--- Start ---

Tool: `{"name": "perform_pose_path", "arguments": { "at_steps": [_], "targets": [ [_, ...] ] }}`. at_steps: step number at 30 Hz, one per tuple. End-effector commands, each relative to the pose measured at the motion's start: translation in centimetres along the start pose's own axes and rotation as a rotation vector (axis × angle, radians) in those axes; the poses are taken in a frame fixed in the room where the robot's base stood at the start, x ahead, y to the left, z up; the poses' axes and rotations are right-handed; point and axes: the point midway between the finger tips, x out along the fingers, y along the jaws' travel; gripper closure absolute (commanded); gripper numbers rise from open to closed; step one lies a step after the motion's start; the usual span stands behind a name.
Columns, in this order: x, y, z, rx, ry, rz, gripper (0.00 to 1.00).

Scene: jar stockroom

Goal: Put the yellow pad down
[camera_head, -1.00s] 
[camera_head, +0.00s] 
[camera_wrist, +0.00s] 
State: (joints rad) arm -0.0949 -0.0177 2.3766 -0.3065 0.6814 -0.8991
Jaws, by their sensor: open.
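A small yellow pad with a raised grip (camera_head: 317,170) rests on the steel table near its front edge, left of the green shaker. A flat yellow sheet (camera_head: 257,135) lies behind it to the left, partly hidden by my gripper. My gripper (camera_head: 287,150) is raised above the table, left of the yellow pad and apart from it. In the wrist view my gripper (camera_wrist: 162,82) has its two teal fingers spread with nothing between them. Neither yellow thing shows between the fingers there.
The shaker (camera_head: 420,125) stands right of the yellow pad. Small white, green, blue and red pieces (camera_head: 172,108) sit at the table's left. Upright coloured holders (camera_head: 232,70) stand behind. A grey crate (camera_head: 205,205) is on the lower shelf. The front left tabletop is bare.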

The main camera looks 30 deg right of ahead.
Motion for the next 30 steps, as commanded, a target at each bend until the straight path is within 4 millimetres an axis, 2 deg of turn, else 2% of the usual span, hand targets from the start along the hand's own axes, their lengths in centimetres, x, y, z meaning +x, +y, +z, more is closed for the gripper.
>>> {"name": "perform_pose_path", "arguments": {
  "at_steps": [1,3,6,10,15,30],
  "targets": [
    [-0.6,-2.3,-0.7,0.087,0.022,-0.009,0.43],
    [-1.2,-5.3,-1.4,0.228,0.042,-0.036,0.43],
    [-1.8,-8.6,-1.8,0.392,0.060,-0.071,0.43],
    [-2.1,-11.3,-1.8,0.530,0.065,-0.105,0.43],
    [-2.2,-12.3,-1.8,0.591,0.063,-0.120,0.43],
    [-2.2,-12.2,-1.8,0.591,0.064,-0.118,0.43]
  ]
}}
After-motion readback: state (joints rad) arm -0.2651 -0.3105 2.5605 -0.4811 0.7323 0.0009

--- End ---

Reproduce the data in full, exactly as presented.

Tool: `{"name": "perform_pose_path", "arguments": { "at_steps": [_], "targets": [ [_, ...] ] }}`. at_steps: step number at 30 Hz, one per tuple. End-effector commands, each relative to the pose measured at the motion's start: translation in centimetres along the start pose's own axes and rotation as a rotation vector (axis × angle, radians) in those axes; the poses are taken in a frame fixed in the room where the robot's base stood at the start, x ahead, y to the left, z up; the poses' axes and rotations are right-handed; point and axes: the point midway between the finger tips, x out along the fingers, y along the jaws' travel; gripper closure absolute (commanded); gripper numbers rise from open to closed; step one lies a step after the motion's start; the usual span stands behind a name.
Columns, in this order: x, y, z, rx, ry, rz, gripper (0.00 to 1.00).

Scene: jar stockroom

Goal: Put the yellow pad down
[camera_head, -1.00s] 
[camera_head, +0.00s] 
[camera_wrist, +0.00s] 
State: (joints rad) arm -0.0949 -0.0177 2.3766 -0.3065 0.6814 -0.8991
Jaws, by their sensor: open.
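A small yellow pad with a raised grip (camera_head: 317,170) rests on the steel table near its front edge, left of the green shaker. A flat yellow sheet (camera_head: 257,135) lies behind it to the left, partly hidden by my gripper. My gripper (camera_head: 287,150) is raised above the table, left of the yellow pad and apart from it. In the wrist view my gripper (camera_wrist: 162,82) has its two teal fingers spread with nothing between them. Neither yellow thing shows between the fingers there.
The shaker (camera_head: 420,125) stands right of the yellow pad. Small white, green, blue and red pieces (camera_head: 172,108) sit at the table's left. Upright coloured holders (camera_head: 232,70) stand behind. A grey crate (camera_head: 205,205) is on the lower shelf. The front left tabletop is bare.

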The main camera looks 30 deg right of ahead.
Motion for the next 30 steps, as commanded, a target at each bend until the straight path is within 4 millimetres an axis, 2 deg of turn, else 2% of the usual span, hand targets from the start along the hand's own axes, their lengths in centimetres, x, y, z meaning +x, +y, +z, more is closed for the gripper.
>>> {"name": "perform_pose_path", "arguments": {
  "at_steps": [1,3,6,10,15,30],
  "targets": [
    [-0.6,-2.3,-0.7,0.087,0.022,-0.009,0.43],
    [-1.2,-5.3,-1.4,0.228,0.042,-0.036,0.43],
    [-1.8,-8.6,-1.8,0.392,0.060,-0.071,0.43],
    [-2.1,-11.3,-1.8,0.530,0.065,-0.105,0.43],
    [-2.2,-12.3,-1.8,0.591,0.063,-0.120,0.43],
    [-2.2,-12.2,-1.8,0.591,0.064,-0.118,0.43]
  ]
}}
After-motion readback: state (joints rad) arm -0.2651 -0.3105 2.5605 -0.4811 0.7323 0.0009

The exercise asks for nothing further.